───── EXCERPTED RECORDS ─────

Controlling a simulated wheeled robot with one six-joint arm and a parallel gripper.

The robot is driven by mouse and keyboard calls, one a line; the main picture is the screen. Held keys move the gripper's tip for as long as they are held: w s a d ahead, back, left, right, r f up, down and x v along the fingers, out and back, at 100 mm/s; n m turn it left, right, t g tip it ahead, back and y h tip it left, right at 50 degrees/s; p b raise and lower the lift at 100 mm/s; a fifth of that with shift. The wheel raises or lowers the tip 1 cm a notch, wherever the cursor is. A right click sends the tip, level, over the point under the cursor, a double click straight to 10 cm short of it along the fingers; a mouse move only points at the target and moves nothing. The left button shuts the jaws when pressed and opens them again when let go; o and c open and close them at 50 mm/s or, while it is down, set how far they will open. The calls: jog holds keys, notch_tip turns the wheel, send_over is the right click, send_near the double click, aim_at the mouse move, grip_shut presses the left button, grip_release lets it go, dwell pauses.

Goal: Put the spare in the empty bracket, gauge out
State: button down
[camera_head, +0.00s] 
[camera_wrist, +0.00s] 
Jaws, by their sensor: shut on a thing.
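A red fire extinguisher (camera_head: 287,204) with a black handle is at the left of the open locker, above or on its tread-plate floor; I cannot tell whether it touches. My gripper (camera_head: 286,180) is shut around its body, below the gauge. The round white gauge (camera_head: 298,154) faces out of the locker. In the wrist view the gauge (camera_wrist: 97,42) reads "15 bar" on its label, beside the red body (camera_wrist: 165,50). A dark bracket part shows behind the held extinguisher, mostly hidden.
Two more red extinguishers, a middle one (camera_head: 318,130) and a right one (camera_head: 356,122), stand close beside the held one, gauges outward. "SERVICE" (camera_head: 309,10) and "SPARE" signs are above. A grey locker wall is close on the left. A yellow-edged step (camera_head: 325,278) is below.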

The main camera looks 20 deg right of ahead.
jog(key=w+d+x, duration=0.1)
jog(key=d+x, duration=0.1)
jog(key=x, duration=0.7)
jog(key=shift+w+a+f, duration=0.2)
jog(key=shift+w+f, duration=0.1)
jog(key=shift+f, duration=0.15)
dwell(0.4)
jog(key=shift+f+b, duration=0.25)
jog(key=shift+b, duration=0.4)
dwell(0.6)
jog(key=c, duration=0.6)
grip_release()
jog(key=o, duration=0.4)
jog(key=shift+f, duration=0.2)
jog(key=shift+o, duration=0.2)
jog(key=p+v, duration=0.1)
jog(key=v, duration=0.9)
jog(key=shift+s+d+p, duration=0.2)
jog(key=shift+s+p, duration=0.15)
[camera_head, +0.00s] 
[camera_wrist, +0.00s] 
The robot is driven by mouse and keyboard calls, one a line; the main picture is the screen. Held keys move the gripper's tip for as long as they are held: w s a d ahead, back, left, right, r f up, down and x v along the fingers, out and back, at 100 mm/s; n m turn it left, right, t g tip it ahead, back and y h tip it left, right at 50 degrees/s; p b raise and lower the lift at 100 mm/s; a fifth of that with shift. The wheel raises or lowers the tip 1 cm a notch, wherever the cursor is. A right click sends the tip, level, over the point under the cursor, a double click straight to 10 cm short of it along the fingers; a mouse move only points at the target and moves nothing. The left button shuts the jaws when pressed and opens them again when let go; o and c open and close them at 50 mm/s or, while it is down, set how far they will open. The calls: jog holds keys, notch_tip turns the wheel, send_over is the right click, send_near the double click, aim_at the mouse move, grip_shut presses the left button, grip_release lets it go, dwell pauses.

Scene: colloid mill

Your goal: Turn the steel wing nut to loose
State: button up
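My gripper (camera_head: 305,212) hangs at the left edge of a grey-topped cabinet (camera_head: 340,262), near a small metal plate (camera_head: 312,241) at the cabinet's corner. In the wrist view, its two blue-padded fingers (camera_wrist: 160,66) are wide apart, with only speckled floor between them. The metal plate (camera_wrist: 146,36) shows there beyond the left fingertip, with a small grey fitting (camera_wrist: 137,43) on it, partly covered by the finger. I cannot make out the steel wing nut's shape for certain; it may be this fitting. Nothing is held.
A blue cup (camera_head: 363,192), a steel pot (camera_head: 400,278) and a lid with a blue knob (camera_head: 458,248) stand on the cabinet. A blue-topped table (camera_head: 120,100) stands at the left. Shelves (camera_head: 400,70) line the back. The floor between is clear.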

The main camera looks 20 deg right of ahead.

─────

— WHAT YOU SHOULD DO —
Extract each entry in full and write it down exactly.

— SOLUTION TO THE PROBLEM —
Controlling a simulated wheeled robot with one six-joint arm and a parallel gripper.

The robot is driven by mouse and keyboard calls, one a line; the main picture is the screen. Held keys move the gripper's tip for as long as they are held: w s a d ahead, back, left, right, r f up, down and x v along the fingers, out and back, at 100 mm/s; n m turn it left, right, t g tip it ahead, back and y h tip it left, right at 50 degrees/s; p b raise and lower the lift at 100 mm/s; a fifth of that with shift. The wheel raises or lowers the tip 1 cm a notch, wherever the cursor is. A right click sends the tip, level, over the point under the cursor, a double click straight to 10 cm short of it along the fingers; a mouse move only points at the target and moves nothing. The left button shuts the jaws when pressed and opens them again when let go; o and c open and close them at 50 mm/s or, while it is down, set how far they will open. The calls: jog holds keys, notch_tip turns the wheel, send_over is the right click, send_near the double click, aim_at the mouse move, grip_shut presses the left button, grip_release lets it go, dwell pauses.

Goal: Put the spare in the empty bracket, gauge out
State: button down
[camera_head, +0.00s] 
[camera_wrist, +0.00s] 
Jaws, by their sensor: shut on a thing.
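A red fire extinguisher (camera_head: 287,204) with a black handle is at the left of the open locker, above or on its tread-plate floor; I cannot tell whether it touches. My gripper (camera_head: 286,180) is shut around its body, below the gauge. The round white gauge (camera_head: 298,154) faces out of the locker. In the wrist view the gauge (camera_wrist: 97,42) reads "15 bar" on its label, beside the red body (camera_wrist: 165,50). A dark bracket part shows behind the held extinguisher, mostly hidden.
Two more red extinguishers, a middle one (camera_head: 318,130) and a right one (camera_head: 356,122), stand close beside the held one, gauges outward. "SERVICE" (camera_head: 309,10) and "SPARE" signs are above. A grey locker wall is close on the left. A yellow-edged step (camera_head: 325,278) is below.

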The main camera looks 20 deg right of ahead.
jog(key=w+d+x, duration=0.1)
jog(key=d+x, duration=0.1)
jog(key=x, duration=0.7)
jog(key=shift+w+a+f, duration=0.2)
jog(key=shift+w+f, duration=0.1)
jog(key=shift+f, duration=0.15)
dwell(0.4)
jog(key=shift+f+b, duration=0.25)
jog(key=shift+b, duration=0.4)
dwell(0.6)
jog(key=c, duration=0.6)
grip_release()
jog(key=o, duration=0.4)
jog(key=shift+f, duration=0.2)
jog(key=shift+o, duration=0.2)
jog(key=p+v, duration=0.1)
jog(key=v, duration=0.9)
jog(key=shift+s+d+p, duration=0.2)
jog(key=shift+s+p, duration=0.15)
[camera_head, +0.00s] 
[camera_wrist, +0.00s] 
The robot is driven by mouse and keyboard calls, one a line; the main picture is the screen. Held keys move the gripper's tip for as long as they are held: w s a d ahead, back, left, right, r f up, down and x v along the fingers, out and back, at 100 mm/s; n m turn it left, right, t g tip it ahead, back and y h tip it left, right at 50 degrees/s; p b raise and lower the lift at 100 mm/s; a fifth of that with shift. The wheel raises or lowers the tip 1 cm a notch, wherever the cursor is. A right click sends the tip, level, over the point under the cursor, a double click straight to 10 cm short of it along the fingers; a mouse move only points at the target and moves nothing. The left button shuts the jaws when pressed and opens them again when let go; o and c open and close them at 50 mm/s or, while it is down, set how far they will open. The calls: jog holds keys, notch_tip turns the wheel, send_over is the right click, send_near the double click, aim_at the mouse move, grip_shut presses the left button, grip_release lets it go, dwell pauses.

Scene: colloid mill

Your goal: Turn the steel wing nut to loose
State: button up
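My gripper (camera_head: 305,212) hangs at the left edge of a grey-topped cabinet (camera_head: 340,262), near a small metal plate (camera_head: 312,241) at the cabinet's corner. In the wrist view, its two blue-padded fingers (camera_wrist: 160,66) are wide apart, with only speckled floor between them. The metal plate (camera_wrist: 146,36) shows there beyond the left fingertip, with a small grey fitting (camera_wrist: 137,43) on it, partly covered by the finger. I cannot make out the steel wing nut's shape for certain; it may be this fitting. Nothing is held.
A blue cup (camera_head: 363,192), a steel pot (camera_head: 400,278) and a lid with a blue knob (camera_head: 458,248) stand on the cabinet. A blue-topped table (camera_head: 120,100) stands at the left. Shelves (camera_head: 400,70) line the back. The floor between is clear.

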The main camera looks 20 deg right of ahead.

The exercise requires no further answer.